Most of the services we care about are defined in the level of the common lib, so we should move this there and explore health checks in those services first.
I've started to look into this and all of our endpoints should have this baked in at the endpoint /q/health by just being a quarkus app. This check by default just tells you if the application is up, but we can add more checks in by registering a readiness health check. I'm thinking we can add a readiness check for database connections at the very least (just does some basic ping to make sure the db conn is alive). We could also add in checks for external APIs so that we can report on general API readiness. If all of our APIs serve this endpoint, we could create a web of health checks without too much problem.
Quarkus supports readiness and liveness checks, so we should be able to set up all of the checkz.
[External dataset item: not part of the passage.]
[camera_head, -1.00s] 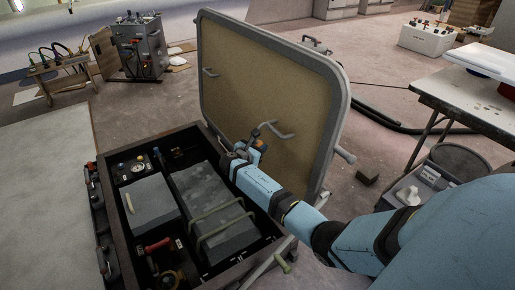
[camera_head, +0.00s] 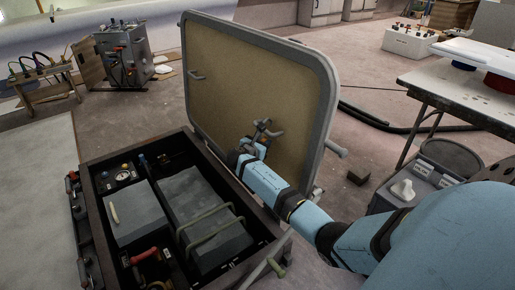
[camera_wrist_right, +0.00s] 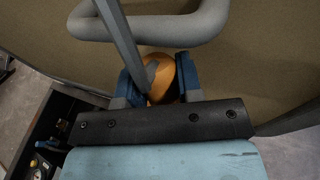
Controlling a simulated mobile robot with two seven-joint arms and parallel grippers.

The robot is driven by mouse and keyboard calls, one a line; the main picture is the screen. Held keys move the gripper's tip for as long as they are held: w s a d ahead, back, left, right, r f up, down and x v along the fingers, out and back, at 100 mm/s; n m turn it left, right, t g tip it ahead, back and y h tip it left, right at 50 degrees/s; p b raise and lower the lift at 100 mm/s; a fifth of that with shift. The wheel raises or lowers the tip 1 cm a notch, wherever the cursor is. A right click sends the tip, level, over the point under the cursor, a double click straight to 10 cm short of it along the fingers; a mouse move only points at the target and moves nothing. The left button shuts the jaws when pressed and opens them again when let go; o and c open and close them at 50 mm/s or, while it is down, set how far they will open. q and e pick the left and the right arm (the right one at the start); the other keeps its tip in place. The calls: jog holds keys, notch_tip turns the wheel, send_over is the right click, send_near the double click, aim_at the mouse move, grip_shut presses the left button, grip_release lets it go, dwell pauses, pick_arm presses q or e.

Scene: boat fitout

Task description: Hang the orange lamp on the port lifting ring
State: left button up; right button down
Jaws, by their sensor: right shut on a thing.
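My right gripper (camera_head: 262,138) is at the tan inner face of the raised hatch lid (camera_head: 240,75). In the right wrist view its blue fingers (camera_wrist_right: 160,88) are shut on the orange lamp (camera_wrist_right: 186,72), of which only a rounded part shows between them. A grey bar (camera_wrist_right: 121,35) runs up from the lamp across a bent grey ring (camera_wrist_right: 185,27) on the lid. I cannot tell whether the bar is hooked around the ring or only in front of it. Another ring (camera_head: 197,76) sits on the lid's left side. My left gripper is out of view.
Below the lid is an open locker (camera_head: 92,215) with grey boxes (camera_head: 205,205), green rails and red-handled parts. A table (camera_head: 445,85) stands at the right, with a grey bin (camera_head: 400,190) below it. Hoses lie on the floor behind the lid.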

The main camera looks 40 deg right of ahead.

Do we want to start encoding this into the configuration files of APIs, or do we want to do something through the UI for this? I think the config is the way to go, as defined in the OKD application monitoring page, but sometimes I get surprised.
Yes, please, add those probes to the configuration files. Most important probe is the liveness one, then readiness and finally startup (see details).
Liveness: will get the pod / container to restart after some failure
Readiness: will prevent traffic to be routed to the pod if this one fails
Startup: will not start probing for liveness nor readiness until this pass. This is important to avoid having to encode large initialDelaySeconds in readiness and liveness when applications take a long time to start.
Read the full doc above, it explains all of this very well.
I'm thinking the best way to experiment and test will be to create an endpoint that has a toggle that I can flip the states at will and force certain events to test the binding before we start rolling it out. I'll use kubectl port-forward so that we don't need to host it live for me to poke it and flip the states.
I'm thinking I'll be starting on this sometime this week since other stuff is moving along well. Let me know if you have any issues related to how I plan to test this. Otherwise, I'll let you know how it goes!
Some work has been done to start exposing these endpoints in Quarkus, though there are some concerns with potential collision based on how the non-application endpoints are mounted. Examples of this are live for the Working Groups API with the following URL: https://api.eclipse.org/working-groups/q/health
The root of the application https://api.eclipse.org/working-groups is used for requests already, with an additional endpoint available to retrieve singular working groups like https://api.eclipse.org/working-groups/jakarta-ee. While there is no real danger of collisions in this API, it is something to be aware of. We are looking for help/guidance on the best way to mount and expose health endpoints from Quarkus through OKD/nginx.
This has been added to every repo and needs to just be deployed at this point. Not all health checks are publicly available, but they have been configured internally so that at least OKD can use it for more sustainable uptime. I'll be closing this issue as it has been functionally resolved at this point.